PROBLEM TO WORK ON: Lines containing the word "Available" should be extracted in full.
________
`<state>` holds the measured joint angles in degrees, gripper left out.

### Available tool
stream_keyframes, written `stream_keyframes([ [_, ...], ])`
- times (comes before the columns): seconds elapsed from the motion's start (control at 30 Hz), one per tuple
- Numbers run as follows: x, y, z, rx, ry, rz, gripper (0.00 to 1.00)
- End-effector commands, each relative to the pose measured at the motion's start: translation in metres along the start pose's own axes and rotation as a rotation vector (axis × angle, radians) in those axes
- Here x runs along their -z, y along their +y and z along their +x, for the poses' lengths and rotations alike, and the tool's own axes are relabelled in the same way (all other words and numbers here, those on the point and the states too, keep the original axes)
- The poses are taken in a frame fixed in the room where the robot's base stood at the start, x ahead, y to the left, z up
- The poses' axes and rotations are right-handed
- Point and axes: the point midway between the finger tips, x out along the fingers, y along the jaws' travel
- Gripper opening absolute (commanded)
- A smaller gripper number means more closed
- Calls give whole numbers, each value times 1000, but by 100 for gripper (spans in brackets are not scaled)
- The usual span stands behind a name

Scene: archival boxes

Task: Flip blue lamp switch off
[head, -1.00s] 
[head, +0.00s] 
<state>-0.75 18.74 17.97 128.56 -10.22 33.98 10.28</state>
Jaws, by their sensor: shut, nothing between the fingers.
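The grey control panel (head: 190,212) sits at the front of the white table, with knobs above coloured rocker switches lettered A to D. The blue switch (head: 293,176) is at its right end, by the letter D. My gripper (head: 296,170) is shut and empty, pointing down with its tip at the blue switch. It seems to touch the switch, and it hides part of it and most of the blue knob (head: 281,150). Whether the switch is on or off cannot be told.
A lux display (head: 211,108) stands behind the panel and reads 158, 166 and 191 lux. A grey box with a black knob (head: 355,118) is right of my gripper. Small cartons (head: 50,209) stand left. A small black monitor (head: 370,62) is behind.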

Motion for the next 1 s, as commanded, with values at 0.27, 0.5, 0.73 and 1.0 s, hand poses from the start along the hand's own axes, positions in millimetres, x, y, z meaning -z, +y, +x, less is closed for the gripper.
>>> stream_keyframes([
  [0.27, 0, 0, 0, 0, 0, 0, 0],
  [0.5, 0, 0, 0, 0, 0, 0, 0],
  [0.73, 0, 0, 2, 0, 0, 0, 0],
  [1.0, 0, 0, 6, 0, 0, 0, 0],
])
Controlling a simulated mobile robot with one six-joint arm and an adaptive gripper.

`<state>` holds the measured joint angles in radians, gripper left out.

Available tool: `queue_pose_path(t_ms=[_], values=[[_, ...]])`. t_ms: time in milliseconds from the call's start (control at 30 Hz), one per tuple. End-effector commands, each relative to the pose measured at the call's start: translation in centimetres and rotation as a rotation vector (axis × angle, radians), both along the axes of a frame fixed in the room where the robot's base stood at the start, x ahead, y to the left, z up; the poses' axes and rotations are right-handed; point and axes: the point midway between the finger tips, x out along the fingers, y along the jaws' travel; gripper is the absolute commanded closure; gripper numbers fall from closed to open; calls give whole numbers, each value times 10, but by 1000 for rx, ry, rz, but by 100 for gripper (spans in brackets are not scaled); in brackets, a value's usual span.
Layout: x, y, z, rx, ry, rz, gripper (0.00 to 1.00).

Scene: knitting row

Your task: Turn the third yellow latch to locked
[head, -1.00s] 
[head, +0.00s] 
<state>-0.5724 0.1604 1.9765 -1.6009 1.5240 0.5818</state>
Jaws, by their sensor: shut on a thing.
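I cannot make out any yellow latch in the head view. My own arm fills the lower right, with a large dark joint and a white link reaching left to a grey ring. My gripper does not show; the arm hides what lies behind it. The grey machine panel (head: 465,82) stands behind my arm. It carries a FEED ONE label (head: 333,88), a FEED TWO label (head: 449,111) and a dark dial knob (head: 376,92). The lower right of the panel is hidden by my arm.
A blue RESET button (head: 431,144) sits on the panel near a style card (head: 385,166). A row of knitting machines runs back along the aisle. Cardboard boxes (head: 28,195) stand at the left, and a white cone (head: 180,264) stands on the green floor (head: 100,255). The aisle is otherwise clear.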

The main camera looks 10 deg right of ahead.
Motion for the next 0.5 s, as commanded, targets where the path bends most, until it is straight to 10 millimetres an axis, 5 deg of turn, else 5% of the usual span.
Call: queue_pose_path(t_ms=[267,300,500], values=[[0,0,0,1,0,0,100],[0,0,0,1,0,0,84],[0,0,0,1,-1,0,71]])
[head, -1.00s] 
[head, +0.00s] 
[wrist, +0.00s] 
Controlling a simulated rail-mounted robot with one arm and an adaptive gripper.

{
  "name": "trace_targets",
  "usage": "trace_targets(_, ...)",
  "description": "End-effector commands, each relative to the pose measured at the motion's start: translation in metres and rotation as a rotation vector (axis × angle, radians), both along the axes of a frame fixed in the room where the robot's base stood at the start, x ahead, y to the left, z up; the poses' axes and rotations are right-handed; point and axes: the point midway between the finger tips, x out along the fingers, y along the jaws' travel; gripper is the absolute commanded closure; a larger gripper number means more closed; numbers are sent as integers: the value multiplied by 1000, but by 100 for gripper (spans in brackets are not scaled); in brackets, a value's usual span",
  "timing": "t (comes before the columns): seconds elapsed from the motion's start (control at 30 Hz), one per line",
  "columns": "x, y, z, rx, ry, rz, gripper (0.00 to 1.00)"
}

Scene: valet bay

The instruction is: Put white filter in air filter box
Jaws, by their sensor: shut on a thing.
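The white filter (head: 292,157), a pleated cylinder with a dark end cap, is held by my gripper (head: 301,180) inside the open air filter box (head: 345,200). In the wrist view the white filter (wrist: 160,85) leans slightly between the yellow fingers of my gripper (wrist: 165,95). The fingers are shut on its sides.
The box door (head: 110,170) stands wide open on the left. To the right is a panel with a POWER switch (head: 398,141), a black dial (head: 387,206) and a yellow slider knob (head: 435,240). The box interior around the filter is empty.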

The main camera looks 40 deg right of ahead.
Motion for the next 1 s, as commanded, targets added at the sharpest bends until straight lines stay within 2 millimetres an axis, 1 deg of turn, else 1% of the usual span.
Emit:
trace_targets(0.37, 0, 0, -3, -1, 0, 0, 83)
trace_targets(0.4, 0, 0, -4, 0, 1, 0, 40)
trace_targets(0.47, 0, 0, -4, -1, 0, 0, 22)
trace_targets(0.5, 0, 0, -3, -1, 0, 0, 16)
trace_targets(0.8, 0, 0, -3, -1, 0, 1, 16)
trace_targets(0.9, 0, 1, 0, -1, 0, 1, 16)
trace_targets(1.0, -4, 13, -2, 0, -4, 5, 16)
________
EXPECTED OUTPUT:
### Available tool
Available tool: `queue_pose_path(t_ms=[_], values=[[_, ...]])`. t_ms: time in milliseconds from the call's start (control at 30 Hz), one per tuple. End-effector commands, each relative to the pose measured at the call's start: translation in centimetres and rotation as a rotation vector (axis × angle, radians), both along the axes of a frame fixed in the room where the robot's base stood at the start, x ahead, y to the left, z up; the poses' axes and rotations are right-handed; point and axes: the point midway between the finger tips, x out along the fingers, y along the jaws' travel; gripper is the absolute commanded closure; gripper numbers fall from closed to open; calls give whole numbers, each value times 10, but by 1000 for rx, ry, rz, but by 100 for gripper (spans in brackets are not scaled); in brackets, a value's usual span.

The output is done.